「人を信じないと快活さが失われる」——幸田露伴が教える、“疑いの心”が人生を曇らせる理由
「人を信じないと快活さが失われる」とは
幸田露伴は『努力論』の中で、人間の努力の根底には「心の在り方」があると繰り返し説いています。
この章「人を信じないと快活さが失われる」では、露伴はこう述べています。
「『人を見たら泥棒と思え』というのは悪い考え方だ。それは結局、自分にとっても不利になる。」
つまり、「人を疑って生きること」は一見、自己防衛のように見えて、実は自分の心を閉ざし、人生の明るさを奪う行為だというのです。
露伴のこの言葉は、現代のSNS時代や不信が蔓延する社会にも通じる深い警告です。
疑う心は、自分を苦しめる
露伴がまず批判しているのは、「人を信じると損をする」という考え方です。
確かに、信じた人に裏切られた経験があれば、「もう誰も信用しない」と思いたくなるのも自然なことです。
しかし、露伴はそうした姿勢が最終的に自分を不幸にすると見抜いています。
「人を信じないで、人からだまされないようにいつも警戒している姿は見苦しい。
そこには、春風のような穏やかなところはなく、寒風のような淋しさしか感じられない。」
この一節には、露伴らしい美的な表現が光ります。
人を疑う心には、春のような温かさも、明るさもない。
ただ冷たく、孤独な風が吹いているだけ——。
露伴は、「疑い」は人間らしい朗らかさや快活さを奪う“心の寒風”だと説いているのです。
「信じる」ことが人を変える
露伴はさらに、驚くべき洞察を示します。
「たとえよくない人に対しても、よい人と同じように接すれば、その人も自然に感化されてよい行いをするようになる。
その反対に、よい人であっても、悪人であるかのように接すれば、こちらに反発するようになるものだ。」
人は「どう扱われるか」で変わる——。
露伴は、人間の“関係の鏡の法則”をすでに理解していました。
信じて接すれば、相手は信頼に応えようとする。
疑って接すれば、相手も防御的になり、やがて本当に距離ができてしまう。
この心理は、現代の行動心理学でも「ピグマリオン効果(期待の自己成就)」として知られています。
露伴は100年以上も前に、**「信じることが相手を育てる力」**であることを見抜いていたのです。
疑いの心が奪うもの
露伴は、「疑いの心」を単に道徳的な悪と見るのではなく、
人の魅力を奪い、人生の楽しさを損なうものとして捉えています。
「人を信じないのは、人間にとって最も重要な朗らかさや快活さといった性質を失わせる。
それだけでも、損失は決して少なくないのだ。」
「信じない心」は、警戒心を高める代わりに、笑顔やユーモア、思いやりといった人間の自然な輝きを失わせます。

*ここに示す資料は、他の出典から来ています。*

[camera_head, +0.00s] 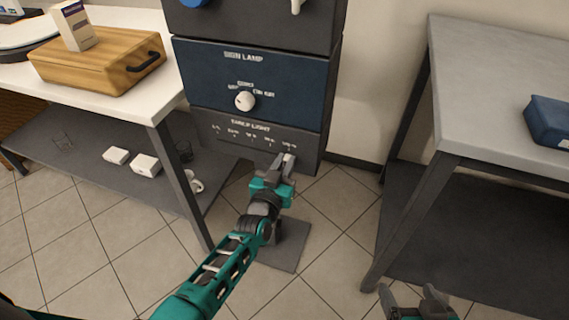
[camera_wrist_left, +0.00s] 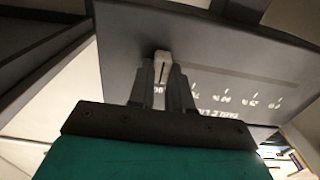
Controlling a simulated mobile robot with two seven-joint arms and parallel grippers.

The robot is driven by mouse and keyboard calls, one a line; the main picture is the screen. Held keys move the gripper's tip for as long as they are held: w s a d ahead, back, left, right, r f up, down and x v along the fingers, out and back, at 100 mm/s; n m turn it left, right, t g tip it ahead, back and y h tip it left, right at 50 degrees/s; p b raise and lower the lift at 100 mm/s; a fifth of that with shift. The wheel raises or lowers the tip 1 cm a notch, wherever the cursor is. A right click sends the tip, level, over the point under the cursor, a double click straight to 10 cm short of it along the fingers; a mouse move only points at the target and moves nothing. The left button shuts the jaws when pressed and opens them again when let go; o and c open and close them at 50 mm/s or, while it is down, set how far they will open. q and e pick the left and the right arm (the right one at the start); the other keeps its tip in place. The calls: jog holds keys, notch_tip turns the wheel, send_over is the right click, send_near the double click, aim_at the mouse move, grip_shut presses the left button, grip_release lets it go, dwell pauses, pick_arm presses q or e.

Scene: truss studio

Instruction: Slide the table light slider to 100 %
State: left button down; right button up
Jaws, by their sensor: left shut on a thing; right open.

それはまるで、心の扉を閉めて外の光を遮るようなもの。
結果的に、自分自身が孤立し、人生の楽しみや幸福感を感じにくくなっていくのです。
信じることは、弱さではなく“強さ”
「人を信じる」と聞くと、素直すぎるとか、だまされやすいと思う人もいるかもしれません。
しかし露伴は、それこそが誤りだと説きます。
人を信じることは、相手を盲信することではなく、
「信じてみよう」と自分の不安を乗り越える勇気の行為です。
疑いは本能。
信頼は選択。
露伴は、人間の成熟とは「疑うことを知りながら、それでも信じることを選ぶ」姿勢にあると教えています。
「信じる心」を取り戻す3つのヒント
露伴の思想を現代的に実践するためのヒントを3つ挙げます。
① “人を疑わない”より、“信じたい人を選ぶ”
誰でも無条件に信じる必要はありません。
信頼できる人を選び、その人を信じ切る——これが健全な信頼です。
② 相手の善意を前提に考える
誤解や失敗が起きたとき、「悪意ではなく不器用さ」と受け止めてみる。
それだけで心はずっと穏やかになります。
③ 自分が「信じられる人」になる
人を信じたいなら、まず自分が信頼に値する人になること。
誠実さが信頼を引き寄せ、関係を温めてくれます。
まとめ:信じる人の心には、春風が吹く
幸田露伴の「人を信じないと快活さが失われる」という言葉は、
信頼と人間性の関係を見事に言い表しています。
- 疑う心は人生を冷たくする
- 信じる心は人を変え、自分も明るくする
- 信頼こそ、人間の朗らかさと快活さの源
露伴が伝えたかったのは、**「信頼とは道徳ではなく、生きる知恵」**ということ。
信じる人の心には、いつも春風が吹いています。
そのあたたかさこそが、人間関係を豊かにし、自分の人生を明るく照らしてくれるのです。